Challenge =>
Write the data out again, character for character, with no images.

————

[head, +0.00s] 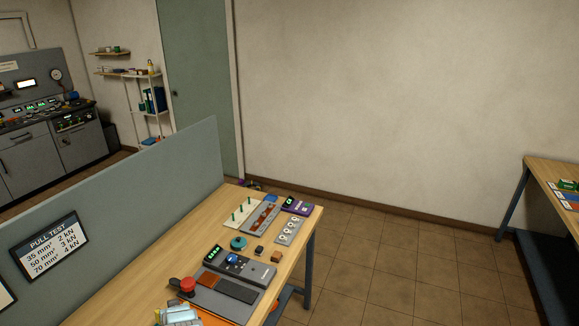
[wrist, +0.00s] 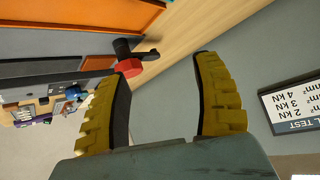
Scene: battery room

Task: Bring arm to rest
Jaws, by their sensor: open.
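My gripper (wrist: 166,68) shows in the wrist view, with two yellow ribbed fingers with dark inner pads spread wide. A red knob with a black handle (wrist: 130,66) shows beside and beyond the tip of the left finger; I cannot tell the distance. In the head view the red knob (head: 188,285) stands on the near part of the wooden bench (head: 135,280). My arm cannot be clearly made out in the head view.
A grey partition (head: 130,195) with a pull test sign (head: 50,243) runs along the bench's left side. Devices, a panel with green pegs (head: 238,212) and a teal round piece (head: 238,243) lie on the bench. Tiled floor (head: 400,260) is open rightward, up to another table (head: 550,173).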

————

Reply to the exercise =>
[head, +0.00s] 
[wrist, +0.00s] 
Scene: battery room

Task: Bring arm to rest
Jaws, by their sensor: open.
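My gripper (wrist: 166,68) shows in the wrist view, with two yellow ribbed fingers with dark inner pads spread wide. A red knob with a black handle (wrist: 130,66) shows beside and beyond the tip of the left finger; I cannot tell the distance. In the head view the red knob (head: 188,285) stands on the near part of the wooden bench (head: 135,280). My arm cannot be clearly made out in the head view.
A grey partition (head: 130,195) with a pull test sign (head: 50,243) runs along the bench's left side. Devices, a panel with green pegs (head: 238,212) and a teal round piece (head: 238,243) lie on the bench. Tiled floor (head: 400,260) is open rightward, up to another table (head: 550,173).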

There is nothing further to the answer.